| WHAT YOU SHOULD DO |
Find the lines of data that contain the string "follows", then list them.

Robot call records:
┄┄┄┄┄┄┄┄┄┄┄┄┄┄┄┄┄┄┄┄
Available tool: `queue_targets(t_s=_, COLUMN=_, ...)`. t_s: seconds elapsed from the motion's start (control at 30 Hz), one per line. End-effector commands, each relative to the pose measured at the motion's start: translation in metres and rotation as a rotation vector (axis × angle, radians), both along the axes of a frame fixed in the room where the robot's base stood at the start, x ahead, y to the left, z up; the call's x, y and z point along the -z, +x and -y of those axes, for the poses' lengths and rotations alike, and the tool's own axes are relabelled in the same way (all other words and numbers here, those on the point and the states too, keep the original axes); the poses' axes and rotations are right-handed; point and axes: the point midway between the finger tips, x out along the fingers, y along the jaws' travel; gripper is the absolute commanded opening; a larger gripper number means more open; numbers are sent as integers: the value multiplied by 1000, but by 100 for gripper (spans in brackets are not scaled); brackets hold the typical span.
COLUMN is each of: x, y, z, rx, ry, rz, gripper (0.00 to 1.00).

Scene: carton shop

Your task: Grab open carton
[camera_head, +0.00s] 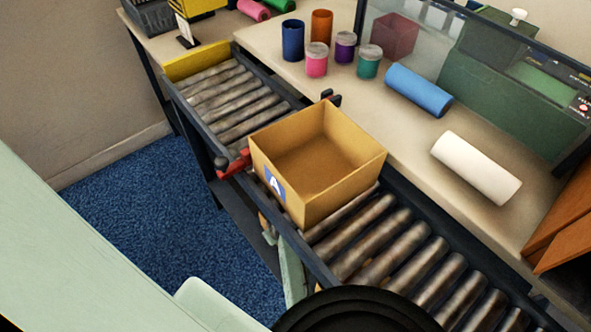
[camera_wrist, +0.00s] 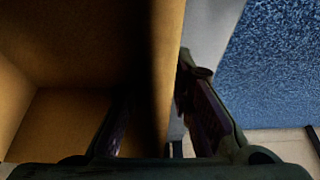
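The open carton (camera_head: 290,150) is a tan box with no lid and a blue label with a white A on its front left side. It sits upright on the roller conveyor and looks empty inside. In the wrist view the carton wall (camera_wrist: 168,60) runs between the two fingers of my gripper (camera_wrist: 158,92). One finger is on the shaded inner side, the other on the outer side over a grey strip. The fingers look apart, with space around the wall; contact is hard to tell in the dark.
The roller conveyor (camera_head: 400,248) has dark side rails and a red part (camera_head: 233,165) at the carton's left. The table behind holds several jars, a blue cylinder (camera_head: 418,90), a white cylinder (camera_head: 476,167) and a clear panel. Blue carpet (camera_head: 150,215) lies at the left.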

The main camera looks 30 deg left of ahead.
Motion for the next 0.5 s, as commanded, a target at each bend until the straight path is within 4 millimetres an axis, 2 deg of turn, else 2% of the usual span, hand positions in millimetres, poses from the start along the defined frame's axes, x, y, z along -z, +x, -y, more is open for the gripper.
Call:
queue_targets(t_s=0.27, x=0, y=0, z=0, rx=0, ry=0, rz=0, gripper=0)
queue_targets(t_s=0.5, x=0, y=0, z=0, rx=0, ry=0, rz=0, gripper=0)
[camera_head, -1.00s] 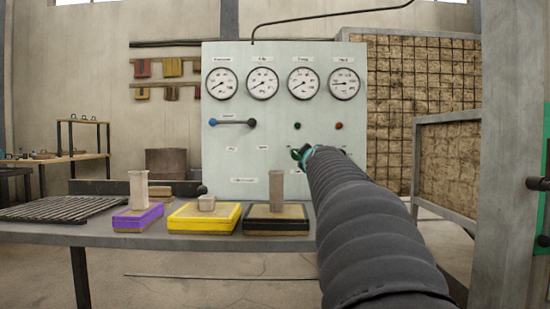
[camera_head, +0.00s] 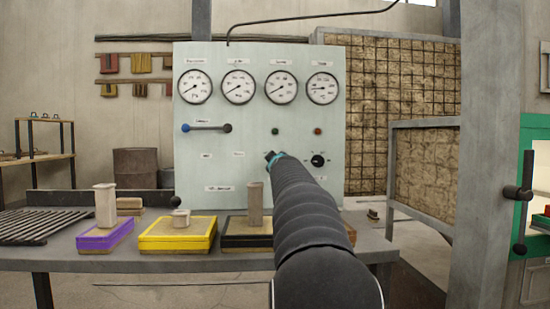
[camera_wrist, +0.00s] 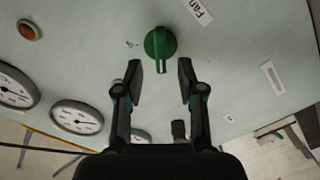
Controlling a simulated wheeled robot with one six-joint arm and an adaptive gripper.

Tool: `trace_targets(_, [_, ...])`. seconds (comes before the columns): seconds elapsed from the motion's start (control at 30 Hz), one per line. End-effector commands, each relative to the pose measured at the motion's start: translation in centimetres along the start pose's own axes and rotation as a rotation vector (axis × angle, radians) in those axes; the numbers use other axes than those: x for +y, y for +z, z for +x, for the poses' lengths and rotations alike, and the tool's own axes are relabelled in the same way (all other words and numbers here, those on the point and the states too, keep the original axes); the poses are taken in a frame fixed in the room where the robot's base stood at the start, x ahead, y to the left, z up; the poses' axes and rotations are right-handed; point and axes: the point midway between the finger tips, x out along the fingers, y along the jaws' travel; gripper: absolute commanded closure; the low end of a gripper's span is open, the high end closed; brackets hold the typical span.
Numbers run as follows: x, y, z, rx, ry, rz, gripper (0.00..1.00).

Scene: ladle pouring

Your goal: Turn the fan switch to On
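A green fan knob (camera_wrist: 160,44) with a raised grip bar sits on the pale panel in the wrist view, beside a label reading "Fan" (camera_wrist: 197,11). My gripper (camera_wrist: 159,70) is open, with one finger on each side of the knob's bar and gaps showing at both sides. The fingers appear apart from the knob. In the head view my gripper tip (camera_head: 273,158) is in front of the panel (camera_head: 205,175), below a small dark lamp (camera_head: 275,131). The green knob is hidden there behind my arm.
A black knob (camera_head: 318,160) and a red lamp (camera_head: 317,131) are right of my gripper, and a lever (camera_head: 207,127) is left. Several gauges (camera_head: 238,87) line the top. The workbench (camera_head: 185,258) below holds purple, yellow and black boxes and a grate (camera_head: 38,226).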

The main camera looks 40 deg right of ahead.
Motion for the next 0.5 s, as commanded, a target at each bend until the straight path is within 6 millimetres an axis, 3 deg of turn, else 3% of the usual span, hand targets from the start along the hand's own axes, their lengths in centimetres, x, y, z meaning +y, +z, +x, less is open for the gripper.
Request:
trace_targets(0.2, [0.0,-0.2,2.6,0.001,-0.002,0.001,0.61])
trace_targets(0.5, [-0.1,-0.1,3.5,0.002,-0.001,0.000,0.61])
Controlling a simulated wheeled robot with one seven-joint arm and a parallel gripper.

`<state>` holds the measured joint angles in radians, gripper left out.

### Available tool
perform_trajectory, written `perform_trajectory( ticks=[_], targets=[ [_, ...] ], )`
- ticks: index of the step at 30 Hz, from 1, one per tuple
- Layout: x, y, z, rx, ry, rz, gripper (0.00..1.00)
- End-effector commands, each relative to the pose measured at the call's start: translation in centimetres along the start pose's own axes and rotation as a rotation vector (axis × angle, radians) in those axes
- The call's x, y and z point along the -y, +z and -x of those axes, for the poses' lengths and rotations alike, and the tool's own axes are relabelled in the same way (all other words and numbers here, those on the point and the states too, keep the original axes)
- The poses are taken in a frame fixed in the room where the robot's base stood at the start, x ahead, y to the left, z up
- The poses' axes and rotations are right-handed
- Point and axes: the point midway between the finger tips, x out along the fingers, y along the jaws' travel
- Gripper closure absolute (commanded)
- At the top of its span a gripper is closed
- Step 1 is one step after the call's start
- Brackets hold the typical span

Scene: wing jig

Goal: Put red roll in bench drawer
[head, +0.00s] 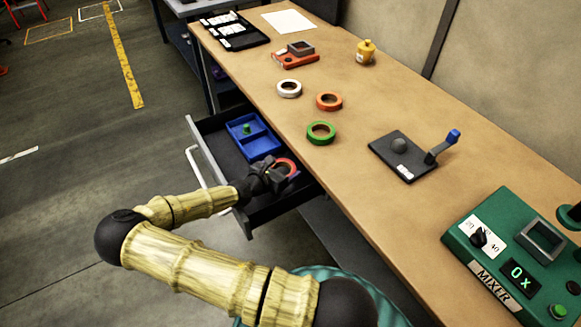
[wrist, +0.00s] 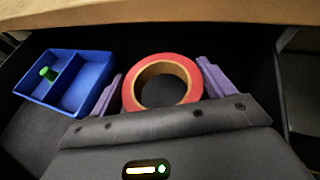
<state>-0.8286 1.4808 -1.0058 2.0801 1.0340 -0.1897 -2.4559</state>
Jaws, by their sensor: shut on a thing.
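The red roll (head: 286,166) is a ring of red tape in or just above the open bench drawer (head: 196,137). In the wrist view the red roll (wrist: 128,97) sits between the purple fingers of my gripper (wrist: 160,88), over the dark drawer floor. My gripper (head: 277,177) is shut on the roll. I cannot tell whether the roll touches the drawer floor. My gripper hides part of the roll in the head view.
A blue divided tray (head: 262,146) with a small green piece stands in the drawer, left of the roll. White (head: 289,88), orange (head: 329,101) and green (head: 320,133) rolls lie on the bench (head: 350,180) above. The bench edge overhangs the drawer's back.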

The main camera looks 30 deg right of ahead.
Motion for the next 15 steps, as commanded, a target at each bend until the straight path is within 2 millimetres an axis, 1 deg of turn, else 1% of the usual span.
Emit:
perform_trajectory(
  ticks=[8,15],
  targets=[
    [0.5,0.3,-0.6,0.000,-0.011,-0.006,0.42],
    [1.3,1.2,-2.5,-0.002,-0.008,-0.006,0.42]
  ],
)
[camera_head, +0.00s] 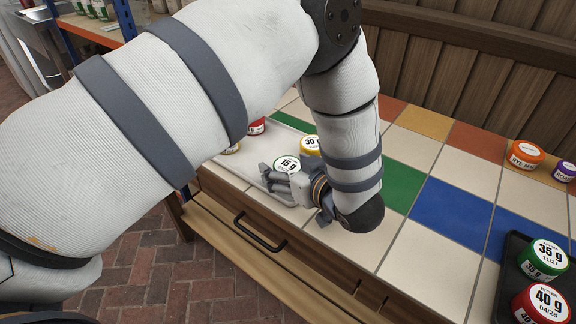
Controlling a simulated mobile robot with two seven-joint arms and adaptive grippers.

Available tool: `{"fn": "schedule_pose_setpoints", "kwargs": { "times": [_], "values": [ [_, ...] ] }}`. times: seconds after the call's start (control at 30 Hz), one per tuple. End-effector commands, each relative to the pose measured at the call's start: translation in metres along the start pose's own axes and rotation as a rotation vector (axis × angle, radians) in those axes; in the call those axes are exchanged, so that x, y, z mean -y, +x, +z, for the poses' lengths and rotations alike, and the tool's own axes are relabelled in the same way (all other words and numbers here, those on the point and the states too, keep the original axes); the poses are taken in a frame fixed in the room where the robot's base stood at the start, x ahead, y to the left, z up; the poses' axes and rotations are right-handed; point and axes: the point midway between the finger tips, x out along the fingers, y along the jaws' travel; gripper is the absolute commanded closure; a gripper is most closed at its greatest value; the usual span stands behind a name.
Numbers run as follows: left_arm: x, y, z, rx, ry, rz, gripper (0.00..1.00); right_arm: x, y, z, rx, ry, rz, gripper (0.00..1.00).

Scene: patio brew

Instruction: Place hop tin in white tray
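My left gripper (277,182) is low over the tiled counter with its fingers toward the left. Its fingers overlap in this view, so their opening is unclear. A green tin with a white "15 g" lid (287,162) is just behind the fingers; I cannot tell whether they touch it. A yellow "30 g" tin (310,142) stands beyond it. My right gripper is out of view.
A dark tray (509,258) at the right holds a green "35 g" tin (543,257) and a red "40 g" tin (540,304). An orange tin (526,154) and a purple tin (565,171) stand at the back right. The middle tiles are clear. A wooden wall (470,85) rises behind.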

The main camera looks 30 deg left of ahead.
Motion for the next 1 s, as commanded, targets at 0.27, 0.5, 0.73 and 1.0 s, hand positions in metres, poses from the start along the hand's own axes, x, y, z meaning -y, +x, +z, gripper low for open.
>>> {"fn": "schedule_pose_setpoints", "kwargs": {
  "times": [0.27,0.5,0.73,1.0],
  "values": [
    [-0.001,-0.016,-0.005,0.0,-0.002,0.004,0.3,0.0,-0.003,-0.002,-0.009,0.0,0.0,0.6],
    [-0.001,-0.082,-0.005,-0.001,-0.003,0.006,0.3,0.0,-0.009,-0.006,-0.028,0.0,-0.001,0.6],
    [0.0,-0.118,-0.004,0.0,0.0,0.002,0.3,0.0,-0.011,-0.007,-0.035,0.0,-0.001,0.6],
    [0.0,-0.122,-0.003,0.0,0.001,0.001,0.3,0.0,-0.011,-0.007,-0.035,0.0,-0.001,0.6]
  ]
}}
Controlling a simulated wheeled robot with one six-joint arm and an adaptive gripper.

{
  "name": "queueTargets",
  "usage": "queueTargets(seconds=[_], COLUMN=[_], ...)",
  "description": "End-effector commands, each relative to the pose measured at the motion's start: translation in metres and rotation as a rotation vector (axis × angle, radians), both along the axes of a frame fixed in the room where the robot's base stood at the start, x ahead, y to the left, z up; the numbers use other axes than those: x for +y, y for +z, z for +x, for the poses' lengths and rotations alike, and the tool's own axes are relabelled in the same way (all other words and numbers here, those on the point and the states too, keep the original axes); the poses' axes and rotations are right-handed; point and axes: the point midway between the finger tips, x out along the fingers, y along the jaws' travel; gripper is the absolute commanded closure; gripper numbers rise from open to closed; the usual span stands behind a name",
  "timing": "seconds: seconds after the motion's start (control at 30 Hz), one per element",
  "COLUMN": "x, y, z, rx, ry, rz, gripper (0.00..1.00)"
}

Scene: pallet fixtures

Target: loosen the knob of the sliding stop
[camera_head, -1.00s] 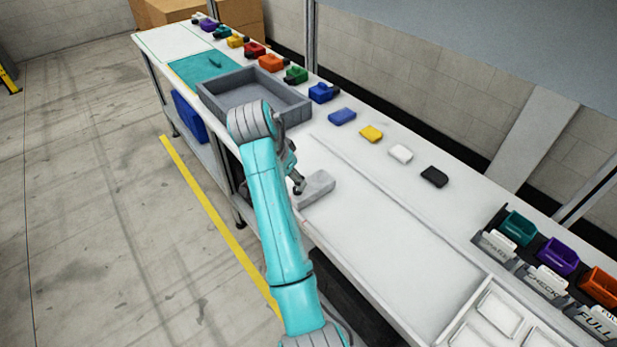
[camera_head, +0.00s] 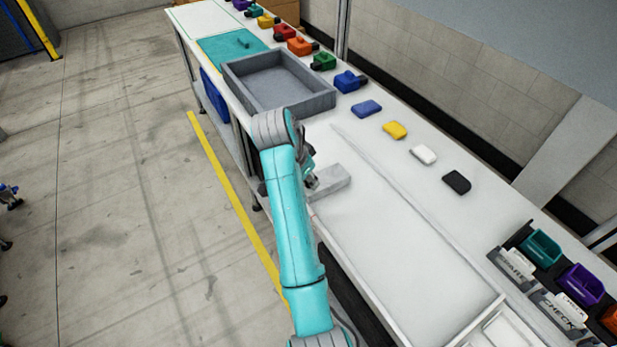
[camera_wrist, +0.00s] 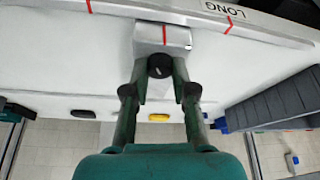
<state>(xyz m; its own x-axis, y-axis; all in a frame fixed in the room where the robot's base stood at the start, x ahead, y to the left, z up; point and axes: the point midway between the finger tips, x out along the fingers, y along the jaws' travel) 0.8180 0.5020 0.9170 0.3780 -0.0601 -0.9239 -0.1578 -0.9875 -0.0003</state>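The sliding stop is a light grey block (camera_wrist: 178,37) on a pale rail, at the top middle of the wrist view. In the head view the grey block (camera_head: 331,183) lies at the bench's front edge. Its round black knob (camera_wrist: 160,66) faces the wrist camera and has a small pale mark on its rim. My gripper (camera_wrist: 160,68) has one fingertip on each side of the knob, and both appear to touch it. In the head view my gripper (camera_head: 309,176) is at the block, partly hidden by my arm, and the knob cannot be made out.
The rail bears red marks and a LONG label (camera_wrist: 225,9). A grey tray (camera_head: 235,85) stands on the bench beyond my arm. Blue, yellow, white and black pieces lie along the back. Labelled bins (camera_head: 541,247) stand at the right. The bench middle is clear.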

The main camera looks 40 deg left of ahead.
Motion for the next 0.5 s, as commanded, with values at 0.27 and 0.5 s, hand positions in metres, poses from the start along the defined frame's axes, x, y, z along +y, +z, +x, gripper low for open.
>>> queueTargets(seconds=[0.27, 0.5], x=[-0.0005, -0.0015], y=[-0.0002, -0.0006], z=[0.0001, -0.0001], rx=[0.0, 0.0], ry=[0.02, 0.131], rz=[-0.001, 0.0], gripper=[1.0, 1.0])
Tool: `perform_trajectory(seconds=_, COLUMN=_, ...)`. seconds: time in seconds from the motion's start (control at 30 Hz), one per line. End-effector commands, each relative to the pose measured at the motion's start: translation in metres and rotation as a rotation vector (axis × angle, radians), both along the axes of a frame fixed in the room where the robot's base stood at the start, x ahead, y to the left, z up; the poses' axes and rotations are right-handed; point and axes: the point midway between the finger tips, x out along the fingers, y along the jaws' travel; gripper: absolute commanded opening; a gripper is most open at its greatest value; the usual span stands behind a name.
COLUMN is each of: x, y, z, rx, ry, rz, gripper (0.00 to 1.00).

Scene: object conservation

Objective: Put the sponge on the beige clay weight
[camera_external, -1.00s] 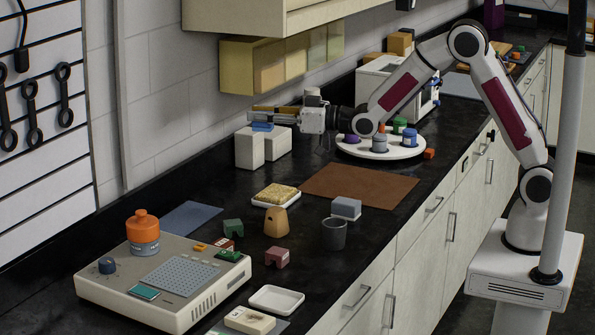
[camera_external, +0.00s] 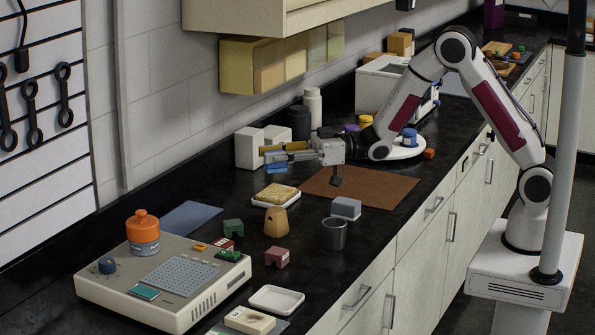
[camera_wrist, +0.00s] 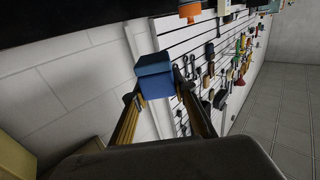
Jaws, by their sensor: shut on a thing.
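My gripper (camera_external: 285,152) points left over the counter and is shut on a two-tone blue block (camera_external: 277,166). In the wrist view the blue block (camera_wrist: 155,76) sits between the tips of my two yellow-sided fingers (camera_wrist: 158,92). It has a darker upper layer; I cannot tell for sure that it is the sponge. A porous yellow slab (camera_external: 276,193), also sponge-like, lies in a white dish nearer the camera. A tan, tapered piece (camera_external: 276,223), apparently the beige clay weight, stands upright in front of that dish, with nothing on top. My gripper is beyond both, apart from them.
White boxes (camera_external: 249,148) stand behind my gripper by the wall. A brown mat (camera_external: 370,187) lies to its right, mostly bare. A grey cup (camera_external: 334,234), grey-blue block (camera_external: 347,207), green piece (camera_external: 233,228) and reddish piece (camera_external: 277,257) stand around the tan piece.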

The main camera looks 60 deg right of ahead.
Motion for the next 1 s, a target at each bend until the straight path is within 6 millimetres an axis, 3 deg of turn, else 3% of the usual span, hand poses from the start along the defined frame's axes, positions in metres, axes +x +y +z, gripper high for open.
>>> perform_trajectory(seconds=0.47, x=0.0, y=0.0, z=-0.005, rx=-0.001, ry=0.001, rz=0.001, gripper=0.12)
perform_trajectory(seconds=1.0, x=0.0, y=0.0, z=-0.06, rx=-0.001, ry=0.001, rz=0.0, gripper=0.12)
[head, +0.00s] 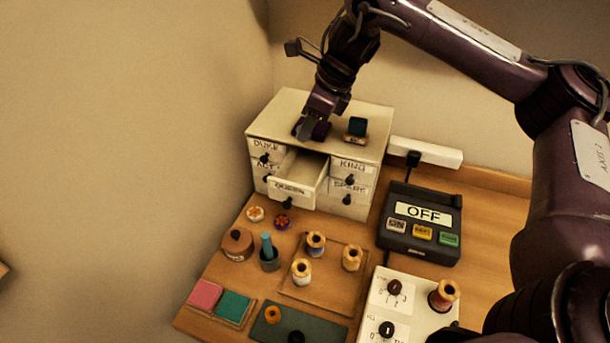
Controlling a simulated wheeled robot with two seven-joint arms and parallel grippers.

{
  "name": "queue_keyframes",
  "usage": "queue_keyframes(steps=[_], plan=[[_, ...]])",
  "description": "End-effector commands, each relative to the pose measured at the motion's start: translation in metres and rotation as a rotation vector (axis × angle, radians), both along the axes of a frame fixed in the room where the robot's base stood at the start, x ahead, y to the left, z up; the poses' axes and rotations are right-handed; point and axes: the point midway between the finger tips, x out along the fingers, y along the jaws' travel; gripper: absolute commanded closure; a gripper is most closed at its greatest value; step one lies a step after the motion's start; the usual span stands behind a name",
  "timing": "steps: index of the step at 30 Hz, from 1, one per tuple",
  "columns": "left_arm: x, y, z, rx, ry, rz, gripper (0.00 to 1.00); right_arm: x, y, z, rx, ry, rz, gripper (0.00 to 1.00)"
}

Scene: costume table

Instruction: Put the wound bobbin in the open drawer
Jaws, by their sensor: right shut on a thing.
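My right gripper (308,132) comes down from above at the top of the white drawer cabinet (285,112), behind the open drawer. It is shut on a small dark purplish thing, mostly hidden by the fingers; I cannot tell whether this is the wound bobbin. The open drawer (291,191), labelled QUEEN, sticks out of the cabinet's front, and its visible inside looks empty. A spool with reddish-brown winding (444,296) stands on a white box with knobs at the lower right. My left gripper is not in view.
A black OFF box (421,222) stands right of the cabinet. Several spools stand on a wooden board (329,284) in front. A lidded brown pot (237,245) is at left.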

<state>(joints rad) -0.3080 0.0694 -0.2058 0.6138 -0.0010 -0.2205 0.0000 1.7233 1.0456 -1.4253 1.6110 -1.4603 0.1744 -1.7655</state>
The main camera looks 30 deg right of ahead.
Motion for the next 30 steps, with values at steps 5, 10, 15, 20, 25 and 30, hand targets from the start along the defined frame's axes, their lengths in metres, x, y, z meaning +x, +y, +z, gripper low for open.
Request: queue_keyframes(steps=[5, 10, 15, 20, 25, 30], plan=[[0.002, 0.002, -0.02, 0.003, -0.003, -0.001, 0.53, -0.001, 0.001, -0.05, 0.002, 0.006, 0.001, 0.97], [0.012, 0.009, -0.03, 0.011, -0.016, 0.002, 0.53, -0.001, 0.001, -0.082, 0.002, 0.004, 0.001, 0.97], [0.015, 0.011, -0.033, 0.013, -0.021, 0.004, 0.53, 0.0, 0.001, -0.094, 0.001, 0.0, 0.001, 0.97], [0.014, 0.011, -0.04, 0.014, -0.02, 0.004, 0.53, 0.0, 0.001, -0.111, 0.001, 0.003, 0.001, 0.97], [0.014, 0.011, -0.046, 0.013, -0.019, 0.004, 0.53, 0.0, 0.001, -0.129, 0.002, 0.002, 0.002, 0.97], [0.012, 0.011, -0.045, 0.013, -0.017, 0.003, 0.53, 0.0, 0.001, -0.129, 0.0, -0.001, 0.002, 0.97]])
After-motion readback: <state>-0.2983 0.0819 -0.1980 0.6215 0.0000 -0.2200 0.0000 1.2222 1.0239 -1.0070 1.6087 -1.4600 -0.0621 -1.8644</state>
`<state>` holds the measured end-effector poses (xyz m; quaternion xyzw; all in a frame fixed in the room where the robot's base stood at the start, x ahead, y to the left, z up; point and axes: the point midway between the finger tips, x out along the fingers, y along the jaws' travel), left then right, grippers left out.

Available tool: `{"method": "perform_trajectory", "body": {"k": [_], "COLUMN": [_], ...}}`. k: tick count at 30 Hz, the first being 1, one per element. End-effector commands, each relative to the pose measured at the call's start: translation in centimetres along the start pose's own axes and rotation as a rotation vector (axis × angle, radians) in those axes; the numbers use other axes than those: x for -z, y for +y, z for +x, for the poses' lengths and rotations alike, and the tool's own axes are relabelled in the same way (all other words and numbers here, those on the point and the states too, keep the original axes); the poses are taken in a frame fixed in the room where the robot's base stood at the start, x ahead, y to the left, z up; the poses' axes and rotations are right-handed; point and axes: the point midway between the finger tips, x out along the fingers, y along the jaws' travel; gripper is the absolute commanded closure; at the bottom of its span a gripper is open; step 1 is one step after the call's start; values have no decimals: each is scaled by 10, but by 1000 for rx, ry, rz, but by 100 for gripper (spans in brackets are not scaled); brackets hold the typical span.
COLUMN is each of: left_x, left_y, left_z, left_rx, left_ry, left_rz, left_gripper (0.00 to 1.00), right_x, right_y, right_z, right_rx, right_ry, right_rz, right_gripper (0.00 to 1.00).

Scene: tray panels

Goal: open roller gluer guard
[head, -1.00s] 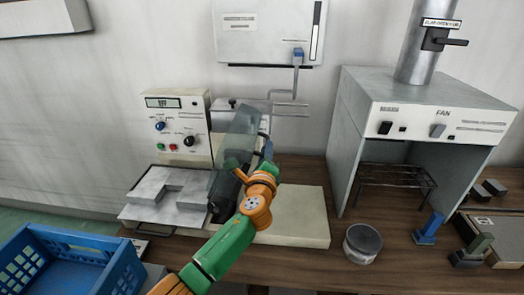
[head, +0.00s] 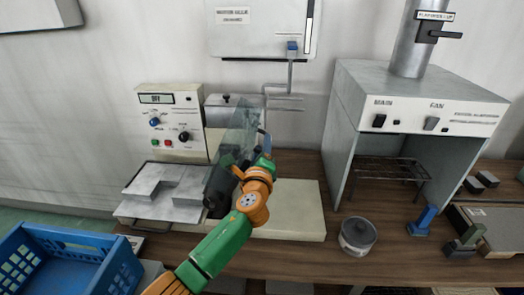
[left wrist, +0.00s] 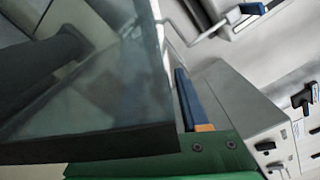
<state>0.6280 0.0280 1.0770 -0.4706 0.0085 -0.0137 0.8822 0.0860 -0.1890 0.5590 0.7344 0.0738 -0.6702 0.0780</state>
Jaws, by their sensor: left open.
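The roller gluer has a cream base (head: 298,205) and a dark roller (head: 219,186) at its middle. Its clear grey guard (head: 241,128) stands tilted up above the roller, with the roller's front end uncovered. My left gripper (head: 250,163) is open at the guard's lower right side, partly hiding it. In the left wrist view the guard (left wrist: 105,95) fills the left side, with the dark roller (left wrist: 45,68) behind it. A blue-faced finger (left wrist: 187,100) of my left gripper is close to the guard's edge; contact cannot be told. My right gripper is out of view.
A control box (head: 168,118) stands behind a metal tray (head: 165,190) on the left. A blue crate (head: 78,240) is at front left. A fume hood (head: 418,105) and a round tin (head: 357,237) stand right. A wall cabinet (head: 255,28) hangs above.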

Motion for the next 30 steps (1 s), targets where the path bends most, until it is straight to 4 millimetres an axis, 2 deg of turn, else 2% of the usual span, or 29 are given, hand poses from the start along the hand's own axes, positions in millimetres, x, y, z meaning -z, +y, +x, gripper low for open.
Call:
┄┄┄┄┄┄┄┄┄┄┄┄┄┄┄┄┄┄┄┄
| FULL OUTPUT |
Numbers run as follows: x, y, z, rx, ry, rz, gripper (0.00..1.00).
Numbers run as follows: left_arm: x, y, z, rx, ry, rz, gripper (0.00..1.00); right_arm: x, y, z, rx, ry, rz, gripper (0.00..1.00).

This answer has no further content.